By diverting blame for the failures onto foreign influence the left, which was traditionally more inward looking, could sway the populace. Cardoso differs from Cleary in believing that the new left is just a new face for populism. While Cleary believes only Chavez has any of the traditional markers of a populist Cardoso believes it is only a matter of time before the new left return to populist policies and undermine democracy, and indeed there is some support from this in Venezuela where Chavez has weekly shows on national media where he speaks directly to the people. Yet Cardoso acknowledges that the majority of the new left leaders have followed conservative economic policies and embraced the globalization programme. The area where traditional leftist ideology seems to have taken hold is the increase in state spending which protects the poorest from the worst of the inequalities that globalization and free trade encourage.
The return to trusted ideologies can only provide part of the answer as to why the left has returned, but also why it hasn’t returned throughout the region. Two more factors which play a major part are high levels of economic equality combined with a historic precedent of structures that allow for mass mobilization of the population. All of the countries which have seen a successful resurgence from the left have had internal structures for this mass mobilization in place for a minimum of ten years.
Latin American Political Map 2005
Coalition to Defend Water and Life
One prime example of such an internal organisation exists in Bolivia in the form of the Cochabamba Federation of Factory Workers (known as the Fabriles), a broad trade union which included workers from numerous industries across Bolivia. In 1999 the Fabriles played a pivotal role, under the leadership of Oscar Olivera, in organising the Coalition to Defend Water and Life. The coalition was formed after the state privatised the Cochabamba water supply at the suggestion of the World Bank.

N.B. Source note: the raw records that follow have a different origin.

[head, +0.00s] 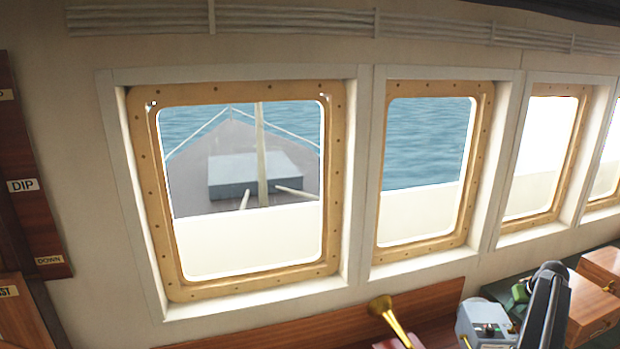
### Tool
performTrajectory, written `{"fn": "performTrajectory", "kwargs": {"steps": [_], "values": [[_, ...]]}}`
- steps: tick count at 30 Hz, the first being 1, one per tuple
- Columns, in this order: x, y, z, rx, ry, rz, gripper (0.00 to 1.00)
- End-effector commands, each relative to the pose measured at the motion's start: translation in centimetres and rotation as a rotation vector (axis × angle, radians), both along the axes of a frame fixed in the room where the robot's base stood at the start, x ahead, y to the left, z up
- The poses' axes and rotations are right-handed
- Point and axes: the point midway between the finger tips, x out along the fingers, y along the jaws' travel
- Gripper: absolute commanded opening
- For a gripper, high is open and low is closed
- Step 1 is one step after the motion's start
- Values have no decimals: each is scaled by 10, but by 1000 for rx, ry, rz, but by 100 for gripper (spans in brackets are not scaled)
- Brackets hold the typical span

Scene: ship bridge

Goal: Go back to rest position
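My gripper cannot be made out in the head view. A dark, rounded upright shape (545,305) rises at the lower right, in front of the console; I cannot tell whether it is part of my arm. No gripper fingers and no held object show.
A cream wall holds several wood-framed windows (245,290), with a ship's bow and sea outside. Below are a brass horn-shaped piece (392,318), a grey control box (484,325) and wooden boxes (592,305). No floor shows.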

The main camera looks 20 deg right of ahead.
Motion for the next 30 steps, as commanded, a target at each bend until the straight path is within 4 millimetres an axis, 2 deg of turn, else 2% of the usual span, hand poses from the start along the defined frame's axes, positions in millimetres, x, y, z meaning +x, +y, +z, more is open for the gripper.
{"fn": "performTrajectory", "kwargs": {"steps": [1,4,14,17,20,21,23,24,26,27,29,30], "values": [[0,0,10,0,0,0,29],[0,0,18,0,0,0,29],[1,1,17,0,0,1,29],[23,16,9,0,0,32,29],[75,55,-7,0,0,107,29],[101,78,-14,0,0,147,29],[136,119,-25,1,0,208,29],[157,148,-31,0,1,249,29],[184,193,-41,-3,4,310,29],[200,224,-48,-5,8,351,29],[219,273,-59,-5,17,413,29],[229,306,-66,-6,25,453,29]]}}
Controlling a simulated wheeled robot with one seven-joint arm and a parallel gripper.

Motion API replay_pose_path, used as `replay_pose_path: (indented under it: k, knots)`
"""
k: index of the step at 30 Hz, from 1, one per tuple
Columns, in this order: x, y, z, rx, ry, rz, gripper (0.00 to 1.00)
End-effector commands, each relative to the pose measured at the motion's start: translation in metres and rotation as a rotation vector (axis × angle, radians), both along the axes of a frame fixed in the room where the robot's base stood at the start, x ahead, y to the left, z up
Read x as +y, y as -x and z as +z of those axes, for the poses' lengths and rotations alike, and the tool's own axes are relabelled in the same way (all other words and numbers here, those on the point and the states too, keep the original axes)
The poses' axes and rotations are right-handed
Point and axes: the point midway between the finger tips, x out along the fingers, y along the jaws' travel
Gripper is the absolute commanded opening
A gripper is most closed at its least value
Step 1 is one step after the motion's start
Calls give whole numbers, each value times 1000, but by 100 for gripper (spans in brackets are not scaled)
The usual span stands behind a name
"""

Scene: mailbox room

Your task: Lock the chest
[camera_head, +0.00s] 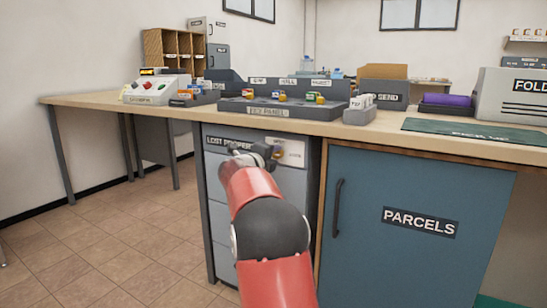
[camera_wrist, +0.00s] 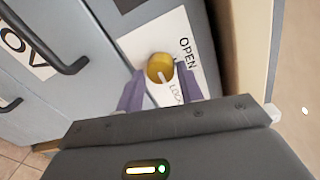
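The chest (camera_head: 285,190) is a grey drawer unit under the counter, with a "LOST PROPERTY" label. In the wrist view, a round yellow knob (camera_wrist: 158,66) sits on a white plate (camera_wrist: 135,44) marked OPEN and LOCK. A pale mark on the knob slants toward the lower right, on the LOCK side. My gripper (camera_wrist: 161,76) is open, its two purple fingers on either side of the knob; I cannot tell whether they touch it. The chest's drawers look closed.
A blue PARCELS cabinet (camera_head: 400,255) stands right of the chest. A dark drawer handle (camera_wrist: 62,60) lies left of the knob in the wrist view. Floor at left is clear.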

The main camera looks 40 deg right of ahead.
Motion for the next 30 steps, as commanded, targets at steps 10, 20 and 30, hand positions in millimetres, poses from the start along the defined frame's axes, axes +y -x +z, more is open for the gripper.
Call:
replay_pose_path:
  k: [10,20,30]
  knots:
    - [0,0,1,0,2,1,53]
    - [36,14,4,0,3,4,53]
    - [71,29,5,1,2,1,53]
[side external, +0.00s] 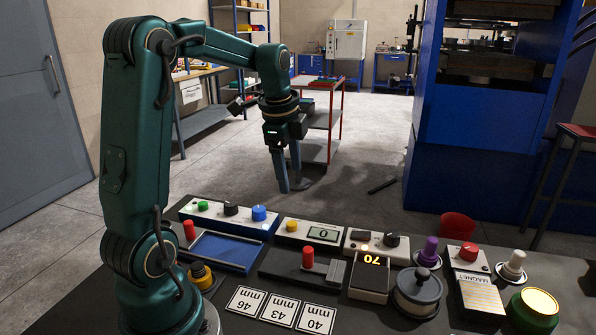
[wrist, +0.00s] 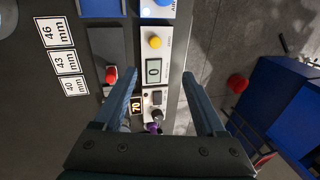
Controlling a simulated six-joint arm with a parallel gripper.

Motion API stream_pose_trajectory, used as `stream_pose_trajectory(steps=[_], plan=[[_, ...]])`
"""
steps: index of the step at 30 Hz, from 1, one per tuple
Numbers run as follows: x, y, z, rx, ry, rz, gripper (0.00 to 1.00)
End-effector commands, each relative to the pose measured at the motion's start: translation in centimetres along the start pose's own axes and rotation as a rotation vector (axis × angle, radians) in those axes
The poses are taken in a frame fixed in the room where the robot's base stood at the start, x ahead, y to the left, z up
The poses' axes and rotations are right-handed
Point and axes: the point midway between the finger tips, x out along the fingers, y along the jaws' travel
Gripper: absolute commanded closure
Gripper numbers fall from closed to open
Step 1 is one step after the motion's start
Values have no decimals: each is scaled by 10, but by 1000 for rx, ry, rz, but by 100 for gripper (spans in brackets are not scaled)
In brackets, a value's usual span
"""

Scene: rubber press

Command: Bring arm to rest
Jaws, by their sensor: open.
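My green arm stands at the left of the bench in the side external view. My gripper (side external: 291,186) points down, with its two fingers apart and nothing between them. In that view it appears above and behind the row of control boxes, clear of the bench top. In the wrist view my gripper (wrist: 164,75) also shows open, its fingers on either side of a box with a display reading 0 (wrist: 154,70). The floor shows beyond the right finger.
A blue press (side external: 480,150) stands behind at right. A red trolley (side external: 322,118) stands behind the gripper.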

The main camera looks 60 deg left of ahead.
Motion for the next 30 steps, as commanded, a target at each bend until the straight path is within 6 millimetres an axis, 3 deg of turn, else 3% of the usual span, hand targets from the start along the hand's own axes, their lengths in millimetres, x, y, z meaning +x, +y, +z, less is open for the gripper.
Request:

This was not the mere privatising of a national company. Fully 80% of the water supplied to the citizens came from not-for-profit organisations with modest charges purely to cover the cost of supply. Overnight these organisations were disbanded and to add the woes of the citizens the government also made it illegal for them to collect rainwater, making all rain water deposits the property of Aguas del Tunari, the new private company established to look after the now privatised water.
Aguas del Tunari then started massive figures for water usages, in many cases higher than the supply system could possibly deliver in order to push the charges up. The majority of citizens in Cochabamba were poor with a typical salary being around $80 per month. It soon became clear that something had to be done and this is where the Fabriles step in.

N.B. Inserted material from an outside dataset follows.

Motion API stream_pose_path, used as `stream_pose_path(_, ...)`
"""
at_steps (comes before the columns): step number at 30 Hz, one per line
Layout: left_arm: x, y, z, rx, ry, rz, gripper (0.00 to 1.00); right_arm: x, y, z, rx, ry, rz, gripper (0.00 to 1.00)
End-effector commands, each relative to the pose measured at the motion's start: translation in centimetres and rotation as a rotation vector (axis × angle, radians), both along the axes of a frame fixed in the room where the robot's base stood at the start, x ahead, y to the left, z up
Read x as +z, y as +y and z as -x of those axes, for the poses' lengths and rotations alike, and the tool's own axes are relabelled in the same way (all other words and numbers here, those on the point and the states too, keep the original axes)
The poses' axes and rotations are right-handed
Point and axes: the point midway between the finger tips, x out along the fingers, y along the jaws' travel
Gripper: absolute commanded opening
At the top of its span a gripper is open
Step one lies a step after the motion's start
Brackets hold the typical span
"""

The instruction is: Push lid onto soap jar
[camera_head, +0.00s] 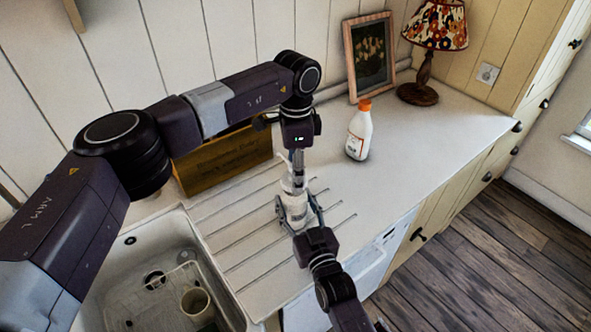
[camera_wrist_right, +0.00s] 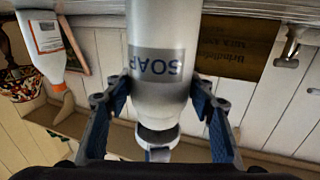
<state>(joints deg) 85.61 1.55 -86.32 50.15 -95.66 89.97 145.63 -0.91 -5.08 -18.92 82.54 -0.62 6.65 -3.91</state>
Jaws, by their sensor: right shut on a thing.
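The soap jar (camera_head: 293,207) is a pale, upright bottle on the grooved drainboard. In the right wrist view, which is upside down, the jar (camera_wrist_right: 163,88) shows a grey "SOAP" label and narrows to a neck. My right gripper (camera_head: 297,212) is shut on its body, with one blue-grey finger on each side; it also shows in the wrist view (camera_wrist_right: 160,92). My left gripper (camera_head: 297,165) points down directly over the jar's top; its fingers are too small to read. A small white piece (camera_wrist_right: 160,150) is at the jar's neck; I cannot tell if it is the lid or how it sits.
A white bottle with an orange cap (camera_head: 359,131) stands to the right. A lamp (camera_head: 425,70) and picture frame (camera_head: 370,55) are at the back. The sink (camera_head: 130,240) holds a rack and cup (camera_head: 196,303). The right counter (camera_head: 440,112) is clear.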

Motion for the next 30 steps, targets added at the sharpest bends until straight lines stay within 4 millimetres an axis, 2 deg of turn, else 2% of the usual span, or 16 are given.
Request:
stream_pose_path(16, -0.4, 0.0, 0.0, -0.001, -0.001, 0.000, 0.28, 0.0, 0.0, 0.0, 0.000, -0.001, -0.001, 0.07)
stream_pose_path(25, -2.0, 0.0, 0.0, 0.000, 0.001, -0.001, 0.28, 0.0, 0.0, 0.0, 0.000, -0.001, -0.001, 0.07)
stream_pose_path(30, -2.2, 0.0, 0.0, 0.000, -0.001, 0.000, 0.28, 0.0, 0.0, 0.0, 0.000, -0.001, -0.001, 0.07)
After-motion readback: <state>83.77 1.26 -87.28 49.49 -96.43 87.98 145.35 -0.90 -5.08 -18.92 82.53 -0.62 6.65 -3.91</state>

The Fabriles became the centre of the Coalition to Defend Water and Life and began by organising a series of militant actions including road blocks and high profile marches. This became open insurrection after the government responded by sending in riot police from La Paz and the army to stamp out the protests. The Coalition started filming exchanges and showing the rest of Bolivia and the world what was happening in violent clashes between citizens and the state forces.
In all it took five months for the Bolivian government to cave in to the mass mobilisation of the people- and it is in Bolivia and other countries with similar capacity for mass mobilisation of the people that the left has returned to power.
The Fabriles in Action
Views on The Left
Is the rise of the Contemporary Left in Latin America good for the people who live there?

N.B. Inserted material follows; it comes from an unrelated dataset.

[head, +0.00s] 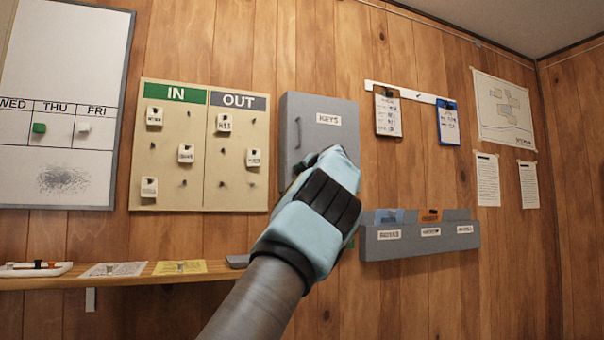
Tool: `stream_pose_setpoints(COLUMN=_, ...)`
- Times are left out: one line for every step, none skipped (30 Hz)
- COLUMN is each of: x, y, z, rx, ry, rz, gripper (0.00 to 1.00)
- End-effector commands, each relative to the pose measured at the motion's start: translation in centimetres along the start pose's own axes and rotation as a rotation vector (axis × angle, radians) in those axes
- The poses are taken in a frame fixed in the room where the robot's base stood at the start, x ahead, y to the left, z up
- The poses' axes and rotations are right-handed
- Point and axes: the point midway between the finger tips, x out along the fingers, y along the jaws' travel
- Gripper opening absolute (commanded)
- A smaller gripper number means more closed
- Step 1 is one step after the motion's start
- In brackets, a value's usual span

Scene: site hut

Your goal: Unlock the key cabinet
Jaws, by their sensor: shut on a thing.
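The grey key cabinet (322,112) hangs on the wood wall in the middle of the head view. It has a white KEYS label and a handle at its left edge, and its door looks closed. My gripper (330,158), light blue with a dark ribbed panel, is raised in front of the cabinet's lower right part. It is shut on a thing that its own back hides. The cabinet's lower right front and any lock there are hidden behind it. I cannot tell whether the gripper touches the cabinet.
An IN/OUT board (200,148) with tags hangs left of the cabinet. A grey file holder (420,243) is at the lower right, below two clipboards (388,112) on a white rail. A wooden shelf (120,277) with papers runs along the lower left.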

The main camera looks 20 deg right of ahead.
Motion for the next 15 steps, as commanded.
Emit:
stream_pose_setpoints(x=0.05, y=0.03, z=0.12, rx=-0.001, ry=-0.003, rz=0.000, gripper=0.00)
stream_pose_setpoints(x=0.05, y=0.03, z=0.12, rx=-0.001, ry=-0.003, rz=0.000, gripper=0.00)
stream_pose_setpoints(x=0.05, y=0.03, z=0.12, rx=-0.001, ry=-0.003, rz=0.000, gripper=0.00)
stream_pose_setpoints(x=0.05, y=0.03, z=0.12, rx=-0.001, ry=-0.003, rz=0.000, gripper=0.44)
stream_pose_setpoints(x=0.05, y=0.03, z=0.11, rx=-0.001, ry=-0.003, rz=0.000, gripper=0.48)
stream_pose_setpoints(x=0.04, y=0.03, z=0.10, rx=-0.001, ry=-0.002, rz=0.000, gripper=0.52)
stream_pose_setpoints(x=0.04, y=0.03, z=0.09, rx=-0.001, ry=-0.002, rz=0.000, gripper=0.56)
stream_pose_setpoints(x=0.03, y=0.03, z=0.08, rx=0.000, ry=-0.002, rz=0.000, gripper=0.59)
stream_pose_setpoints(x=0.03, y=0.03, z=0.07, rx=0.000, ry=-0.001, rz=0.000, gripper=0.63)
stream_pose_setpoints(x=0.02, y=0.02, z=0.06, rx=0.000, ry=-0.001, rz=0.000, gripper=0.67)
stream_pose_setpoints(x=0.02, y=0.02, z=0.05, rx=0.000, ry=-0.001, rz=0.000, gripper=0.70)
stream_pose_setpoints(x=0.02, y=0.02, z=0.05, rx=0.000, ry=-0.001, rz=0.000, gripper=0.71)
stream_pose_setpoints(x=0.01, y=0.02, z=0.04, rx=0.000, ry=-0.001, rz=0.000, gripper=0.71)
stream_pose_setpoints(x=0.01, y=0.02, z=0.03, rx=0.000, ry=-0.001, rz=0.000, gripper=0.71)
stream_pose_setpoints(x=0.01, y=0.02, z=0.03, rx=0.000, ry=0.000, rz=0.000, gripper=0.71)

Eleven out of Eighteen Countries Adopt a Leftist Approach
While eleven out of eighteen governments adopting a leftist approach is remarkable it doesn’t explain why some countries have failed to follow the new trend. While it is easy to point at examples where the left has been growing there are a number of countries which share similar economic conditions that have failed to follow this trend, countries such as Columbia and El Salvador.
Let us look at the economic conditions throughout Latin America first. The region has been growing increasingly prosperous since the 1940’s through a variety of different governments and policies over the region. Even the stagnant period in the late 1980’s and 1990’s displayed growth of over 3%. Usually when a country becomes richer then these economic inequalities tend to reduce but when we look at Latin America we do not see this, in fact according to Cleary “All Latin American countries except Jamaica are significantly more unequal than we would predict based on levels of wealth”. In addition to this analysis has shown that the levels of inequality have failed to reduce in recent years.
The high levels of inequality in a democracy will provide a base of support for the left that gives them a strong foundation towards electoral success. The social make up of Latin America makes it almost inevitable that the populations will lean towards leftist politics which at least professes to have the aim of reallocating the wealth to reduce inequality and poverty. It is only natural to assume that this will be the case as people vote for the party that they feel will best improve their own individual situations. When the region has high levels of poverty but a comparatively high GDP an inexorable swing to the left is inevitable
De Facto Power and the Right
This is the shared view of many academics and commentators on the region, but Alexandre Hebs and Gretchen Henke have a different view. They have applied game theory to the regions elections in eighteen Latin American countries between 1970 and 2008 and the results show that the link to genuine economic inequality and election victories for the left is not straight forward. They argue that inequality does, indeed, motivate the poor to turn to the left in self-interest, but as the level of inequality increases so too does the pressure on the people who have resources to take actions that will ensure that these resources are not redistributed by a left leaning government. When the level of inequality is low there is no pressure on the right to ensure that one of their candidates is elected as the level of redistribution will be low, but as inequality grows so too will the level of redistribution until it reaches a point where it is cost-effective for the rich to bribe a sufficient number of the poor to ensure a right leaning candidate is elected. They have concluded that the electoral Rights rate of success when the stakes are large is disproportionately high. They attribute this in large part to the Rights’ ability to invest in de facto power. Habs and Henke believe it is impossible for the left to work collectively as there are too many to co-ordinate, and as such they are unable to put the resources into obtaining de facto power, which means when the stakes become high the Right can influence the results by investing in de facto power through practices such as intimidation, lobbying and vote-buying.
This inequality in influence, though, would seem to suggest that the left will be unable to have sustained success as the right will use their influence to prevent redistribution of wealth, yet the number of victories in countries with high levels of inequality doesn’t support this. Habs and Henke point to the higher than expected proportion of success for the right, but why have the right been ineffective in over half of the countries.